What is the Christian mind to make of the rich and sophisticated heritage of classical thought, literature, and culture, so full of useful tools of learning, so astute in its exploration and analysis of nature and history, of the human psyche and the polis, of human artistic endeavors … and yet falling short of a wisdom unto salvation? Dante’s Virgil can lead the pilgrim only so far.
Each summer we take up some important aspect of the Christian digestion of the rich intellectual and cultural heritage of the classical world.
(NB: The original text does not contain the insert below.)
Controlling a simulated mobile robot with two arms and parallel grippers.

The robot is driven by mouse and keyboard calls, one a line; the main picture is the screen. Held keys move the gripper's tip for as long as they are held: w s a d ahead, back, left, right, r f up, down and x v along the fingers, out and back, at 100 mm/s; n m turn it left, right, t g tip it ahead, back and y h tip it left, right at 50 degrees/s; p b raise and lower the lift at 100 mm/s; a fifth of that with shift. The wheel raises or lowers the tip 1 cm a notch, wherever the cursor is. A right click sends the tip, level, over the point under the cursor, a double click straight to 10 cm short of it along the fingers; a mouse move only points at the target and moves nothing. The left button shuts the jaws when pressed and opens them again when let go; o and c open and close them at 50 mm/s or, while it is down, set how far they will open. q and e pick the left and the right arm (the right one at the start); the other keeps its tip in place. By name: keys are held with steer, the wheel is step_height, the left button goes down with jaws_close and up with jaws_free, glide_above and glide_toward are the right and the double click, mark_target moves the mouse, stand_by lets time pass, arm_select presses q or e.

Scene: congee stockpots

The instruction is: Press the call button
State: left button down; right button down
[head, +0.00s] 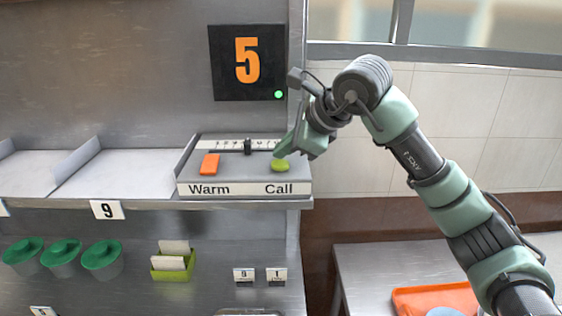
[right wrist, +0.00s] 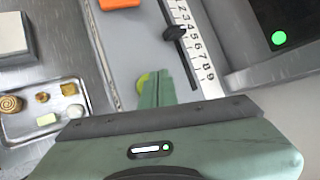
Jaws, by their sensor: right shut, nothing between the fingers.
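The call button (head: 280,166) is a yellow-green round button above the word "Call" on a grey control panel (head: 235,180). My right gripper (head: 279,154) is shut and empty, its fingertips pointing down right over the button. In the right wrist view the shut fingertips (right wrist: 163,82) cover most of the button, and a yellow-green edge of the button (right wrist: 142,82) shows at their left. I cannot tell whether the tips touch it. My left gripper is not in view.
An orange "Warm" button (head: 209,164) is on the panel's left. A number scale with a black slider (head: 247,147) runs behind the buttons. A black display (head: 246,62) shows an orange 5 and a lit green dot. In the right wrist view a tray (right wrist: 47,127) holds small food pieces.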

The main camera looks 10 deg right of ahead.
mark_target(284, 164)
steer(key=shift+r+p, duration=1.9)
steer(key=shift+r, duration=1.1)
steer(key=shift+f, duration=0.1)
Our theme in June 2020 is the Virtues and Vices of human character: the four cardinal virtues of prudence, justice, temperance and fortitude, described and analyzed with care and precision by Aristotle and Cicero; the three theological virtues of Christian tradition; and the vices ever ready to erode our human being and to sabotage our cooperation in God’s work of sanctification. We will explore how this moral vocabulary was accepted and interpreted by great thinkers and poets and artists of European Christendom to render it compatible with Christian faith and the doctrines of human sin and sanctification.
Yes, we will turn to some of the classic texts that shaped the Western understanding of Ethics, but we will give careful attention to how the vocabulary of virtues and vices got into the eyes, ears, minds and psyches of ordinary people as guides to perception, judgment, and choice-making in real life. For that, we will draw on the popular literature of Dante and Chaucer and the morality plays as well as to the rich and sophisticated depiction of the virtues and vices in the visual art of the period.
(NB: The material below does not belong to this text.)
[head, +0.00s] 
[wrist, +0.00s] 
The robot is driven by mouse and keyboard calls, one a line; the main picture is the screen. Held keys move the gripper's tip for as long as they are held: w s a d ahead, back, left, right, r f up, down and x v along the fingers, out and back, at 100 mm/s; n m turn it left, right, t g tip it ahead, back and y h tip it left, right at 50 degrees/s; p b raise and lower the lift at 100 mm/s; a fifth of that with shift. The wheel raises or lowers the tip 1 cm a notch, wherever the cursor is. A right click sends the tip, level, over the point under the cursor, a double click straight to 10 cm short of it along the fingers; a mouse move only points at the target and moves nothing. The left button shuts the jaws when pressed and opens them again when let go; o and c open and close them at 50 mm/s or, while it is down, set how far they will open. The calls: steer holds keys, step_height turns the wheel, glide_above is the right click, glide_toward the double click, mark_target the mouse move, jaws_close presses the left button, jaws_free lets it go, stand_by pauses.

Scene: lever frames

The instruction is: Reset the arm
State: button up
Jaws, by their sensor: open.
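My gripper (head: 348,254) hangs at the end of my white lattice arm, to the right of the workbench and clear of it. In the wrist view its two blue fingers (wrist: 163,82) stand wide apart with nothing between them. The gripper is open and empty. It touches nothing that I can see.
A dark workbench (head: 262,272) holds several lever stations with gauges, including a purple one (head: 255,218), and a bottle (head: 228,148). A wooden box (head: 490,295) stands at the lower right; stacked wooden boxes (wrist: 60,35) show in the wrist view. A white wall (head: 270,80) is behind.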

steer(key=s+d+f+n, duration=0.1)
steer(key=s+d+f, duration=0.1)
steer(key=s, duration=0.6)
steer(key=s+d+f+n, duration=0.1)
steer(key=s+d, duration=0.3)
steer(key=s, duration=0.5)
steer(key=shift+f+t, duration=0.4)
After all, the final purpose of our teaching is not only to place the vocabulary of virtue and vice in our students’ brains and memories, but to form the characters of our students in an age obsessed with personality types and evasive of moral convictions.
The historic cliff-top town of Orvieto offers an inspirational setting to reflect Tertullian’s question. The town itself is an archeological-architectural palimpsest of the Etruscan, Roman, medieval, and Renaissance strata present everywhere in contemporary Orvieto. We will live and study in a beautiful, restored monastery, alternating days of study and reflection in Orvieto with excursions to sites evocative for the theme.
The classical is also notably integrated with the Christian in the decoration of the Orvieto Duomo. One of Europe’s great medieval cathedrals, the Duomo was admired in the Renaissance as unrivaled in its beauty by the noted humanist scholar-pope Aeneas Silvius Piccolomini (Pius II) when he visited the city in 1463. The façade is divided by four enormous panels, carved in bas-relief in the 1320s with the themes of the Incarnation, from Creation to Final Judgment. Strikingly, a group of pagan philosophers and prophets, including Plato and Aristotle and the Sybil, are depicted at the base of the panel of prophetic scenes from the Old Testament.
Finally, an evocative distillation of our theme is found in the magnificent fresco cycle of the End Times, Last Things, and Last Judgment in the Chapel of San Brizio in the Duomo. Begun by the Dominican painter Fra Angelico, the frescoes were completed by Luca Signorelli in the early 1500’s. In the decorative lower zone, Signorelli painted fictive windows framing great figures of classical thought and literature, including Virgil and Ovid. Around these portraits are scenes from their writings, deemed by Signorelli and his humanist advisors as suggestive parallels foreshadowing the scenes of Christian eschatology unfolding in the enormous murals above them. Dante—the poet who most astutely incorporated the classical heritage into an epic that reinterprets the Homeric and Virgilian “homecoming” stories in Christian terms—is welcomed into their company. In fact, Dante’s Purgatorio receives more attention than any other work of literature other than Holy Scripture itself. Featured are those saved souls of weak or negligent character who delayed tending to the life of Christian virtue.
The treasures available in Orvieto itself will be enriched by day trips to Florence and Siena and other sites that give material grip and context to our study.